Experts and the opposition have sharply criticized the UK government's sweeping tax cuts. Conservative finance minister Kwasi Kwarteng is "betting the house" by putting government debt on an "unsustainable, rising path," the Institute of Fiscal Studies (IFS) think tank stressed on Saturday.
The bottom line is that only the wealthy with an annual income of more than £150,000 (€168,000) would benefit from the reform. For example, the base rate of tax on incomes of around £12,500 to around £50,000 a year will fall from 20 percent to 19 percent, but the top rate will drop from 45 to 40 percent. The broad majority will therefore pay more taxes in the medium term, emphasized the IFS. The government is taking on tens of billions of pounds of new debt for this.
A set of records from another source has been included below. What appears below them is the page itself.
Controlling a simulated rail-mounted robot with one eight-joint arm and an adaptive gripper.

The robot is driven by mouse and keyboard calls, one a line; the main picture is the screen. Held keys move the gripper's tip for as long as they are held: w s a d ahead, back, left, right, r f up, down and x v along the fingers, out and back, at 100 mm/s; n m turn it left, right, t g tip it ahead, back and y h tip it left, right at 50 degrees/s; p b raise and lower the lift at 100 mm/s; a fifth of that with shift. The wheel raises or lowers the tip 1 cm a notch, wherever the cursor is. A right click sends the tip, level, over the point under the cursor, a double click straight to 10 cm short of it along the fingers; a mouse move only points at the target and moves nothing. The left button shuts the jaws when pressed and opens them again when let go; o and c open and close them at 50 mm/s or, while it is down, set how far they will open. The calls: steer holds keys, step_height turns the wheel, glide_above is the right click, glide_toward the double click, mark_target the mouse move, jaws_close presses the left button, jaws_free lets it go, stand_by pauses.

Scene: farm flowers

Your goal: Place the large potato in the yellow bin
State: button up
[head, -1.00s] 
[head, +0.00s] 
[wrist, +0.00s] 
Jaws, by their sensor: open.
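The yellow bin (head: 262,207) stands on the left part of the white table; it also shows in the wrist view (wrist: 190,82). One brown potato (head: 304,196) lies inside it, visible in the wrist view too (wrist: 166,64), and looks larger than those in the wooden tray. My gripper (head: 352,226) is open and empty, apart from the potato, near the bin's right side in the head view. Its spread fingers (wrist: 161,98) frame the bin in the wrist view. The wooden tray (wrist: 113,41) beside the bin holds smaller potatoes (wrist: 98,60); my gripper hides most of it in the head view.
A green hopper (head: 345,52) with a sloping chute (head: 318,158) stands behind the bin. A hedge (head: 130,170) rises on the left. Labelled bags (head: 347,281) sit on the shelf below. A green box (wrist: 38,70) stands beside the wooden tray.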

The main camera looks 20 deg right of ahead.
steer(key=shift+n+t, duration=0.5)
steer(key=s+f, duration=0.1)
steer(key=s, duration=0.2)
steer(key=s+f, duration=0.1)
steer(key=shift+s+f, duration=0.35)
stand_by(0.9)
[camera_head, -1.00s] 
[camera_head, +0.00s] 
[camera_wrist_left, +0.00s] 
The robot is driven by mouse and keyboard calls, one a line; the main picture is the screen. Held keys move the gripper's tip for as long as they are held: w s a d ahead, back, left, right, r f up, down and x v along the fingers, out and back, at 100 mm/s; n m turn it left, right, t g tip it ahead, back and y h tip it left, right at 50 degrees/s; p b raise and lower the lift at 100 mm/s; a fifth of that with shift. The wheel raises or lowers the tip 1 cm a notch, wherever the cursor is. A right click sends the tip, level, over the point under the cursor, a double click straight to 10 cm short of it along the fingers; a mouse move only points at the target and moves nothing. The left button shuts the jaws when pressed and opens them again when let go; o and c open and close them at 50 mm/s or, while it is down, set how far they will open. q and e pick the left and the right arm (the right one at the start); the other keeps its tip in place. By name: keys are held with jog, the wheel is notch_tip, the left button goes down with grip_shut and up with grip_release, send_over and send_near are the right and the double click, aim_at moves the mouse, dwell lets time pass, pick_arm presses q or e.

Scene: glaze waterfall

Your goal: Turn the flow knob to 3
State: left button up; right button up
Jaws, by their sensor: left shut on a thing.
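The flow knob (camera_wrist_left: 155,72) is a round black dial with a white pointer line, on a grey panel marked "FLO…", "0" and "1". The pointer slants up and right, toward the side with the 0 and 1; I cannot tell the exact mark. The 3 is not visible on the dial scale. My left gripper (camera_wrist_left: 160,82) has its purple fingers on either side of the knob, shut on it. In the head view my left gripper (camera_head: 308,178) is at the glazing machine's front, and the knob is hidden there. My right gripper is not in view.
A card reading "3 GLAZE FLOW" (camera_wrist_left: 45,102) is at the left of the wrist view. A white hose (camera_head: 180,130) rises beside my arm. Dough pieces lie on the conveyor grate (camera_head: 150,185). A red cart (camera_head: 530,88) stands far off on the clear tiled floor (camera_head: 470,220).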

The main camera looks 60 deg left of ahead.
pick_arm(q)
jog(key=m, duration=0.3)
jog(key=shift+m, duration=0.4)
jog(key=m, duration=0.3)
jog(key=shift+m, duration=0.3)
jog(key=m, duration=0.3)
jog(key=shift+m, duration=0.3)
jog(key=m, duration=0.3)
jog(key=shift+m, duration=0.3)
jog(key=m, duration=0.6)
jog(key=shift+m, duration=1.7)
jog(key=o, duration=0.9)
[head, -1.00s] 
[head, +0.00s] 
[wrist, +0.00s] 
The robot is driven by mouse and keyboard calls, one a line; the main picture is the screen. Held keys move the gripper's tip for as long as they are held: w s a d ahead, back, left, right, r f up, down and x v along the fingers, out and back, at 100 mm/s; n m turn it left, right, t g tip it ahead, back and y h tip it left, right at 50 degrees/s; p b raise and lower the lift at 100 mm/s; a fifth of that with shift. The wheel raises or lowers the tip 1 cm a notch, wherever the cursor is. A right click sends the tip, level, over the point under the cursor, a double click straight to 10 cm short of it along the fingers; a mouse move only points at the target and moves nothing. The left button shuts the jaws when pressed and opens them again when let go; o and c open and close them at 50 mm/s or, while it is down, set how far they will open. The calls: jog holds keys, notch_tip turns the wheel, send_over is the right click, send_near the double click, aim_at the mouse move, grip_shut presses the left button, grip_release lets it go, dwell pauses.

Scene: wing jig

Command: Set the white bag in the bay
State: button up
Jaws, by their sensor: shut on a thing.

The think tank Resolution Foundation said the project will require additional borrowing of £411 billion over the next five years. Opposition leader Keir Starmer tweeted: "The Tory's casino economy is putting the mortgages and finances of every family in the country at risk."
On the financial markets, however, Kwarteng's decisions were not well received. The stock market fell sharply on Friday and the pound fell to a 37-year low against the US dollar. The central bank had already increased the key interest rate significantly to 2.25 percent on Thursday. The central bank now assumes that the British economy is already in a recession.